Once we had learned about the work that the RAL library staff do, we went on a tour of the site. The library itself was refurbished last year and is lovely and light, containing a study pod where people can hold meetings and talk on Skype. There is also a comfy seating area with a fiction book swap where site staff can sit at lunch time (drinks and food allowed!). While the library is staffed between 10am and 4pm, it is actually open 24hrs and users can borrow via a self-service machine.

After an excellent visit to the library and chat with the staff, we had a tour of the rest of the site and saw some of the research that takes place. It was a fantastic afternoon and incredibly interesting to see the work that goes on at the RAL. Thank you very much to Linda and her team for making the visit so enjoyable.

Becci Hutchins, Web & Social Media Officer. 

Sunday 9 August 2015

Visit to Oxford College Libraries, 20th July 2015

On 20th July, CILIP TV ran a visit with CILIP Library and Information History Group (@CILIP_LIHG) to see a choice of Oxford College libraries. Alefiyah Oakford has kindly written an excellent summary of the afternoon with fab photos by Tasneem Hassanali:

Our tour of the Oxford Libraries took place on a warm, sunny Monday afternoon. There was a good turnout which included many budding photographers!
We had a choice of attending Queen’s College Library or Merton College Library for the first part of the tour.  I decided to choose Queen’s College Library as I thought it would be interesting to see and find out more about the recent refurbishments.
Queen’s College Library
Queen’s College Library is often described as ‘one of the most beautiful Baroque buildings in Oxford’* and we certainly were not disappointed on our tour of the Upper Library which was built between 1692-1695.  The refurbishment project took place between 2013-2014, not only was this essential to preserve the historic aspects of the building and its contents but also to improve conditions for the library’s users.
The ceiling plasterwork in the library was amazing.  We learnt how during its refurbishment a birdcage scaffold was erected so it could be intricately cleaned.  UV filtering blinds were installed to protect from light damage and, to modernise the library, new wiring, lighting, heating and ventilation was installed. 
We also had the opportunity to view the impressive statute of Queen Philippa (the College founderess) and the globe set, which was refurbished in 2002, with globe cases created in 2007 to help conserve the globes, as well as the beautiful English Orrery which reproduces the movements of the planets. 

                                         Queen's College Library, photo courtesy of Tasneem Hassanali

Magdalen College Library
The next part of the tour took us to the Old Library at Magdalen College which was built with the College in the 1470s.  The tour covered the history of the library and gifts bequeathed to the library.  We were guided around various exhibitions that aimed to examine the libraries of a range of people and what their bequeathed books tell us about them and about society at that time.   
The impressive exhibitions included that of William Waynflete (founder of Magdalen College), Thomas à Becket, John Fitzwilliam, Thomas Wolsey and Olga and Jack Levinson – to name but a few!        
Perhaps one of the most exciting items we were shown were fragments of possibly the earliest known New Testament (possibly the oldest book!) which had been found in Egypt and sent back to the library.
We also had the chance to visit the atmospheric Magdalen College Chapel and viewed  a copy of ‘The Last Supper’ painting which is believed to be painted by Giovan Pietro Rizzoli known as Giampietrino, a pupil of Leonardo da Vinci.
Magdalen College Library, photo courtesy of Tasneem Hassanali

St.
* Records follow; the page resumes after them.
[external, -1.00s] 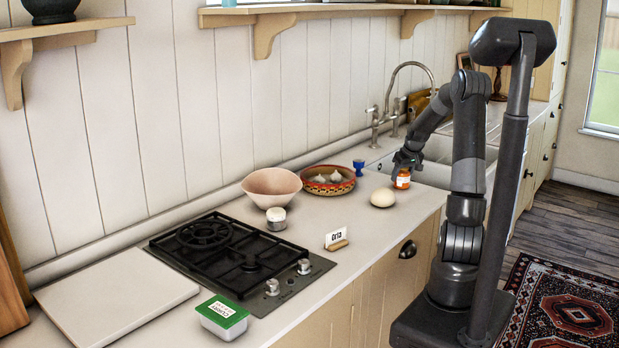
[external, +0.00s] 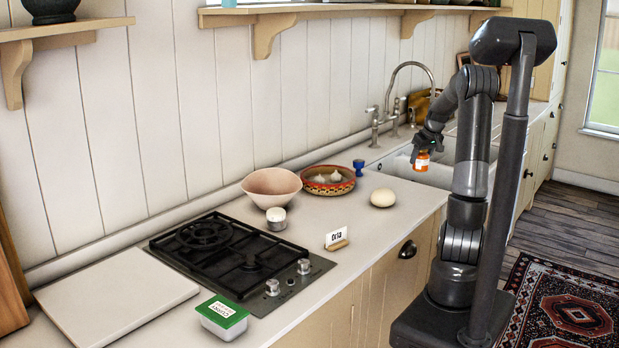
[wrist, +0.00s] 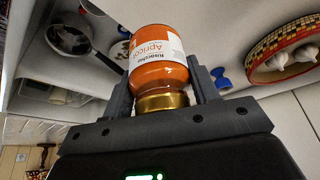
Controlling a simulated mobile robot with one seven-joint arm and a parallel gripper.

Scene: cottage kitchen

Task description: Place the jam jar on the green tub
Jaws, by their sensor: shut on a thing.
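The jam jar (external: 422,163) is orange with a white label and a gold lid. My gripper (external: 424,150) is shut on it and holds it in the air above the counter by the sink. In the wrist view the jar (wrist: 158,60) sits between the two fingers, its label reading "Apricot". The green tub (external: 222,317) is a white tub with a green lid and a label. It stands at the counter's front edge at the lower left, far from my gripper, with nothing on its lid.
A round pale loaf or egg-like thing (external: 383,198), a blue egg cup (external: 359,168), a patterned bowl (external: 345,183) and a pink bowl (external: 271,187) stand left of my gripper.

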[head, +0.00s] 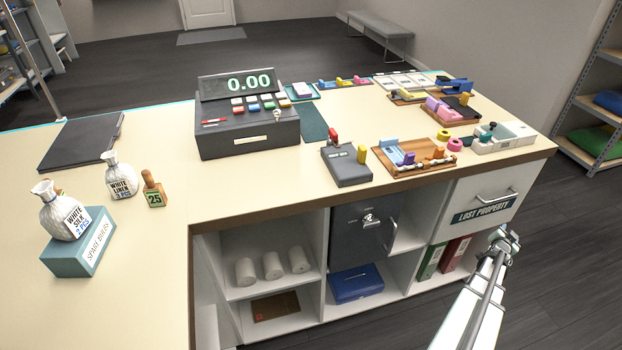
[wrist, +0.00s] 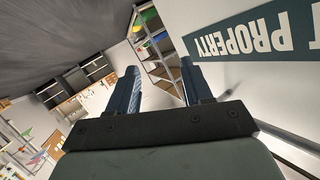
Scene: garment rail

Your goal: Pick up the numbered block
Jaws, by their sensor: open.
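The numbered block (head: 154,199) is a small green-faced block marked 25 with a wooden knob-like top. It stands upright on the cream counter at the left in the head view, to the right of a white pouch labelled WHITE LINER (head: 121,181). My gripper (head: 505,238) is far from it, at the lower right in front of the LOST PROPERTY drawer. In the wrist view my gripper (wrist: 158,78) has its two blue-grey fingers apart with nothing between them. The block does not show in the wrist view.
Another pouch (head: 62,212) stands on a teal SPARE RIBBONS box (head: 78,250) left of the block. A cash register (head: 247,125) and a black folder (head: 82,138) stand farther back. The counter (head: 205,190) right of the block is clear. The drawer handle (head: 497,197) sticks out near my gripper.
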Hilda’s College Library

The last leg of our tour took us to the Kathleen Major Library at St. Hilda’s College.  This light and airy library was built in 1935 so provided a sharp contrast to the two previous libraries we had visited.  During the tour we learnt about the history of the library and its collection.  The library felt very welcoming and overlooks the River Cherwell.  The library is spread over three floors with several reading rooms and we had the opportunity to wander through the library building and examine its collection.       

A timeline was on display which showed ‘The History of St. Hilda’s College Library’ from 1893-2004.  It was extremely informative and useful in showing how much things have now changed.  

                                                St Hilda's College Library, photo courtesy of Tasneem Hassanali

I thoroughly enjoyed the Oxford College Libraries tour, especially seeing three very different libraries and the changes that have taken place over the history of these libraries.  What made the event so memorable and interesting were the knowledgeable insights provided by the guides and librarians who were able to tell us lots of interesting facts and stories about these wonderful libraries.  A huge thank you to them and also to Sonja from CILIP TV and Erika from CILIP LIHG for organising this great event!